В былинах известного Киевского (Владимирова) цикла сохранились отголоски рассказов о паломничествах в Палестину, совершенных в последней четверти X – начале XI в. Яркий пример тому – былина новгородского происхождения о Василии Буслаеве, который с товарищами отправился "ко Христову гробу приложитися, во Ердане реке искупатися"144.

Хожения в Святую землю были первыми русскими путешествиями на Восток, получившими отражение в отечественной литературе. Участвовали в паломничествах и знать, и простолюдины.
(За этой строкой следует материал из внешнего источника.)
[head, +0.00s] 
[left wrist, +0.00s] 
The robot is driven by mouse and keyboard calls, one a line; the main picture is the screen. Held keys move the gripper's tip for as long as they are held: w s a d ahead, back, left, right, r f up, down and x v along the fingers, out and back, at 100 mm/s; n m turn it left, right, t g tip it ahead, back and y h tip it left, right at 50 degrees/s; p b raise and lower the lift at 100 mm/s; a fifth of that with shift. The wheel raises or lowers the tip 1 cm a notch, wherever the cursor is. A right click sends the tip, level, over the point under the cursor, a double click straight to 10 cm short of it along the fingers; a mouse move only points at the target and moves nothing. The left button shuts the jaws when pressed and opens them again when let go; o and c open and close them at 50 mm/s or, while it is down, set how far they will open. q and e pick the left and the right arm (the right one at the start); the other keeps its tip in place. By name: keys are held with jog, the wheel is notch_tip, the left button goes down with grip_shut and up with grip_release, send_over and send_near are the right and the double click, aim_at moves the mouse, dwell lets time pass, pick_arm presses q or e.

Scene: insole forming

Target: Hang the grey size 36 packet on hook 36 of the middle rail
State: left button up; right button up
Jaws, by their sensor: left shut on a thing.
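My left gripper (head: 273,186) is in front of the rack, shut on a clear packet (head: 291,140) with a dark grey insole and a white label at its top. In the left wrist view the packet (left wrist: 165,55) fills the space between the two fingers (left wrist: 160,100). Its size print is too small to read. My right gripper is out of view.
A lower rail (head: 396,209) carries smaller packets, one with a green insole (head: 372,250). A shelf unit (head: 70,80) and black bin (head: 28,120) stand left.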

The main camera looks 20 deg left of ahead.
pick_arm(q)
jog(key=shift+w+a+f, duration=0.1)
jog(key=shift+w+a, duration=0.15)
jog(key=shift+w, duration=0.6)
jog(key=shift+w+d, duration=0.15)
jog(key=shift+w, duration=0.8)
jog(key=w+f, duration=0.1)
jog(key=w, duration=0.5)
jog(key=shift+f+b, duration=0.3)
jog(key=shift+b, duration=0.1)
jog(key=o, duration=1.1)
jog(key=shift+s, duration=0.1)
В XII в. официальные церковные власти не одобряли подобных дальних путешествий. Новгородский архиепископ Нифонт (1130-1156) в середине XII в. приказывал запрещать паломничества, расценивая их как способ "порозну ходячи ясти и пити", т.е. опасаясь хозяйственных убытков, о чем повествует известное "Вопрошание" Кирика Саввы и Ильи: "…а иже се рех идут в сторону в Иерусалим к святым, а другым аз бороню, не велю с архиепископым ити: еде велю доброму ему бытии. Ныне другое уставих: есть ли ми, владыко, в том грех? – Велми, рече, добро твориши: да того деля идет, абы порозну ходячее ясти и питии: а то ино зло, бороны рече"145. Наиболее серьезной причиной этих запретов, по мнению В.П. Адриановой-Перетц, было ревнивое отношение церковников к попыткам «мирских людей» самостоятельно разобраться в вопросах религии146.

 

Лишь немногие путешественники оставили записки о своих скитаниях в дальних странах (о некоторых уцелели отрывочные сведения, много хожений безымянных). Но при всей сжатости информации о хожениях из источников можно получить определенные представления о паломниках первых веков существования христианской Руси.
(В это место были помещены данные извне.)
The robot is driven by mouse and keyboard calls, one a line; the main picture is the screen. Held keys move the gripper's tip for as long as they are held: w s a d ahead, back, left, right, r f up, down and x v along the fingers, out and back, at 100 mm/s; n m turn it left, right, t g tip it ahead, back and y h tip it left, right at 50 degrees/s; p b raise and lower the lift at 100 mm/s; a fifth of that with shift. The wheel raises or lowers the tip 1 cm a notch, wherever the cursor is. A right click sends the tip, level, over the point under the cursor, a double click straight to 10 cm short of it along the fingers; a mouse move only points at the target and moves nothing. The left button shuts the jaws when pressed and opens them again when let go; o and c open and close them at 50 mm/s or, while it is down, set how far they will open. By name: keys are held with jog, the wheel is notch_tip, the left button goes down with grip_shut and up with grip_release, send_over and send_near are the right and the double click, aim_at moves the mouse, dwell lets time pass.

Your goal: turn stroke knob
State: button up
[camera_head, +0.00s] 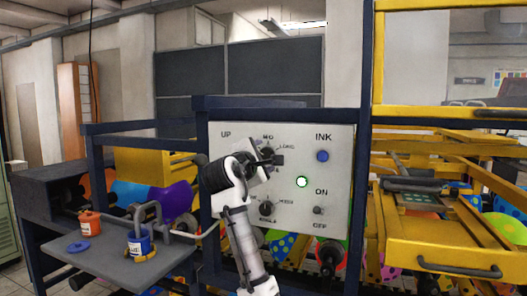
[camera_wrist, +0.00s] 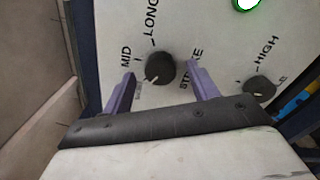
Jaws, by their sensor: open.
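The stroke knob (camera_wrist: 161,68) is black and round, on a pale control panel (camera_wrist: 205,30) marked MID, LONG and STROKE. Its white pointer line aims to the lower left in the wrist view, toward a small label too blurred to read. My gripper (camera_wrist: 160,74) is open, with one purple finger on each side of the knob. A gap shows between the knob and each finger; how deep they reach cannot be told. In the head view my gripper (camera_head: 274,158) is at the panel's upper left and mostly hides the stroke knob.
A second knob (camera_wrist: 258,90), near a HIGH label, sits to the right in the wrist view. The panel also has a blue INK button (camera_head: 322,156), a lit green button (camera_head: 302,182) and an ON/OFF switch (camera_head: 318,210). Dark blue frame posts (camera_head: 363,150) flank the panel.

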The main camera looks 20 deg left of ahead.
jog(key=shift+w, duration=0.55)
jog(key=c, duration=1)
Типичной фигурой на дорогах средневековья оставался купец, но в большинстве случаев хожения были связаны с паломничеством к святыням Палестины. Под видом паломничества часто совершались деловые поездки политического, военного и торгового характера. Цели путешественников переплетались: подчас трудно отличить странствующего монаха или паломника от расчетливого дипломата147.
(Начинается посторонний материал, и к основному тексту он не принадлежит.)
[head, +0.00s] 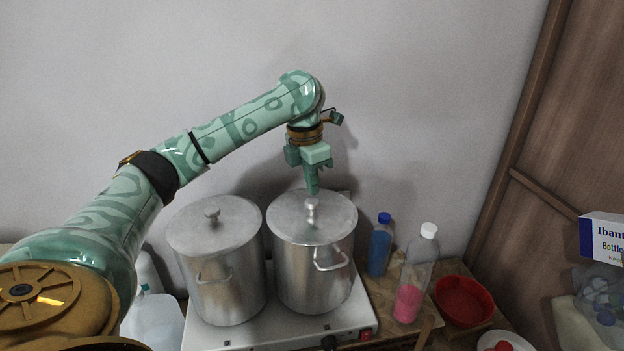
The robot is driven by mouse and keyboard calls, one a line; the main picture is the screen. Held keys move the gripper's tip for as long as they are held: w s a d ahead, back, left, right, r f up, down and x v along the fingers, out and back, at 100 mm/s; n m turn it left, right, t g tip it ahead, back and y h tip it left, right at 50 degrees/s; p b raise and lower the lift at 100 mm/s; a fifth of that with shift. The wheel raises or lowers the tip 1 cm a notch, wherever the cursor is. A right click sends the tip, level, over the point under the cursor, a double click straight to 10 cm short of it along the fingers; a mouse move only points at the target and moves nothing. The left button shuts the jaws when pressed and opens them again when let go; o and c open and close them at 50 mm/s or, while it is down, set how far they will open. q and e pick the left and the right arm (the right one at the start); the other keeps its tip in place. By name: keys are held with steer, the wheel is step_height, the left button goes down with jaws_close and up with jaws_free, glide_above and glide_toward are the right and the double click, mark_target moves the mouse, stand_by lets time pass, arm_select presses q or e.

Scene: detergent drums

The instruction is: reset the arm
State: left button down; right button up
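My left arm comes in from the left and reaches over the pots. My left gripper (313,190) points down at the lid knob (311,206) of the right metal pot (313,262). Its fingertips are at or just above the knob; I cannot tell whether they touch it. The fingers overlap from this angle, so their opening is not clear. The lid lies flat on the pot. My right gripper is not in view.
A second lidded metal pot (224,283) stands beside it on the hot plate (262,335). To the right are a blue bottle (380,248), a clear bottle with pink contents (410,290) and a red bowl (463,303). A white jug (155,322) stands at left. The wall is behind.

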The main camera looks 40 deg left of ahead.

И все же во многих русских путешественниках XII-XV вв. следует видеть в первую очередь паломников; таковы игумен Даниил, Добрыня Ядрейкович, автор Анонимного хожения, дьяк Александр, Стефан Новгородец, Зосима. Были среди путешественников и купцы (Афанасий Никитин, гость Василий), и дипломаты (Неизвестный Суздалец, Авраамий Суздальский, Варсонофий, Игнатий Смольнянин)148. Наиболее ранние из сохранившихся записок русских паломников на Восток составлены игуменом Даниилом, посетившим Палестину в начале XII в. (как вслед за М.А. Веневитиновым считает большинство исследователей)149. Хожение русского игумена по святым местам Палестины продолжалось два года с 1106 по 1108 г. Из них 16 месяцев он провел в Иерусалиме и его окрестностях. Он был жителем Юга Руси и настоятелем одного из черниговских монастырей. Это предположение основывается на упоминании в тексте хожения протекавшей в Черниговском княжестве р. Снови (правый приток Десны): «Всемъ же есть подобен Иорданъ къ реце Сновьстей, и вшире, и вглубле, и лукаво течетъ и быстро велми, яко же Сновь река. Вглубле же есть 4 сажень среди самое купели… Вшире же есть Иорданъ яко же есть Сновъ на устий». (См. наст. изд. С. 176).

 

Дополнительным аргументом в пользу данного предположения могут служить упоминаемые в тексте хожения христианские и языческие имена русских князей: Михаил-Святополк Изяславович, великий князь Киевский (1093-1113); Василий-Владимир Всеволодович Мономах – Переяславский, затем великий князь Киевский (1113-1125); Давид Святославич, князь Черниговский (ум. в 1123 г.); Михаил-Олег Святославич, князь Новгород-Северский, дед князя Игоря, героя "Слова о полку Игореве" (ум. в 1115 г.); Панкратий-Ярослав Святославич князь Муромский и Рязанский (ум. в 1127 г.); Глеб Всеславич, князь Минский (ум. в 1119 г.). Они были внесены Даниилом на вечное поминание у Гроба Господня150.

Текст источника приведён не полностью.